--- Begin ---

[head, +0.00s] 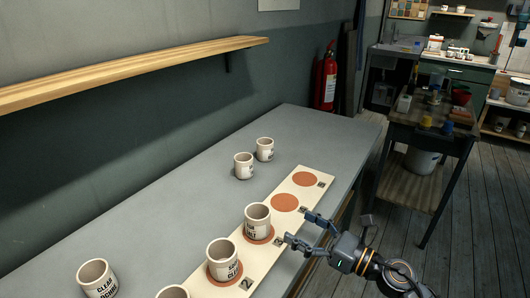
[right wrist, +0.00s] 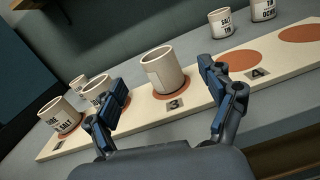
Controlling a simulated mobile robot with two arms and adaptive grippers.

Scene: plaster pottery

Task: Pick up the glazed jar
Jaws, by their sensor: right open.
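Several pale jars with dark lettering stand upright; I cannot tell which one is the glazed jar. One jar (head: 257,221) stands on the orange spot marked 3 of a cream board (head: 315,178). It also shows between my fingers in the right wrist view (right wrist: 162,73), its near side largely blank. A second jar (head: 223,264) stands on spot 2, and another (head: 173,292) is cut off at the bottom edge. My right gripper (head: 298,227) is open and empty, just right of the jar on spot 3, fingers pointing towards it. My left gripper is not in view.
Two jars (head: 243,166) (head: 265,150) stand on the grey table (head: 318,130) behind the board, and one (head: 97,280) stands at the left. Two orange spots (head: 285,202) (head: 306,179) are empty. A wooden shelf (head: 140,71) hangs above. A cart (head: 428,118) stands right.

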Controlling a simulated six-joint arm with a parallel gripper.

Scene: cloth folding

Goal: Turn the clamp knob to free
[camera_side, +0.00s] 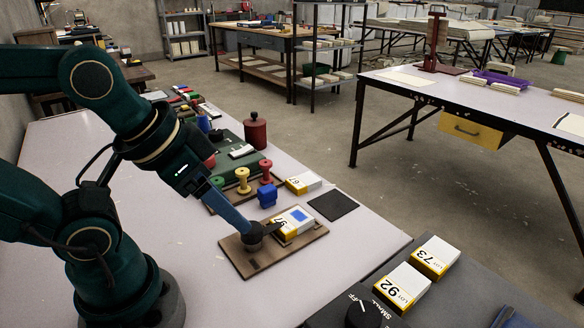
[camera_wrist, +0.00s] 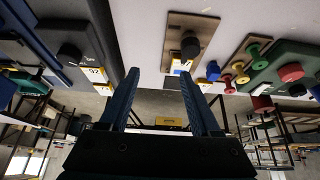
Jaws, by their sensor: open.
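The wooden clamp board (camera_side: 240,262) lies on the pale table, with a dark round clamp knob (camera_side: 252,237) on it. A dark bar runs from the knob onto a white and yellow box (camera_side: 296,221) with a blue square. The board (camera_wrist: 205,28), knob (camera_wrist: 190,46) and box (camera_wrist: 180,67) also show in the wrist view. My gripper (camera_side: 243,226) reaches down at the knob in the side view, its blue fingers overlapping it there. In the wrist view my gripper (camera_wrist: 160,76) has its fingers apart with nothing between them. Contact with the knob cannot be told.
A spool board with yellow (camera_side: 243,180) and red spools, a blue block (camera_side: 267,195) and a red canister (camera_side: 255,132) stand behind the clamp. A black pad (camera_side: 332,205) lies to its right. A dark unit with a dial (camera_side: 366,314) and two boxes is at the front right.

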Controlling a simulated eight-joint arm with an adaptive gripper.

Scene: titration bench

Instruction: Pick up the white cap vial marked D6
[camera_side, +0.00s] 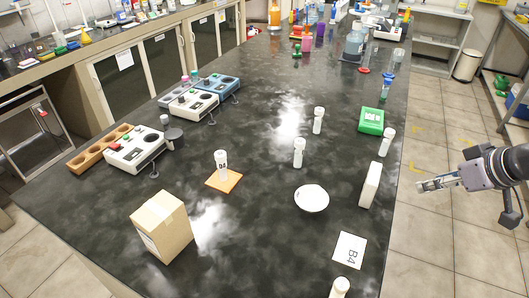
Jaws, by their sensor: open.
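Several white-capped vials stand upright on the dark bench. Others stand at the middle (298,152), farther back (318,120), near the right edge (386,142) and at the front (341,287). No mark on these is readable, so I cannot tell which vial is D6. My gripper (420,185) is open and empty, over the floor just beyond the bench's right edge, apart from every vial.
A white box (370,184) and green box (371,121) stand near the right edge. A white dish (311,198), B4 card (348,250) and cardboard box (161,227) are nearer the front. Stirrer plates (138,150) line the left; coloured glassware crowds the back.

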--- End ---

Identify each line in the records above that contains the word "joint", and copy it out in full.

Controlling a simulated six-joint arm with a parallel gripper.
Controlling a simulated eight-joint arm with an adaptive gripper.

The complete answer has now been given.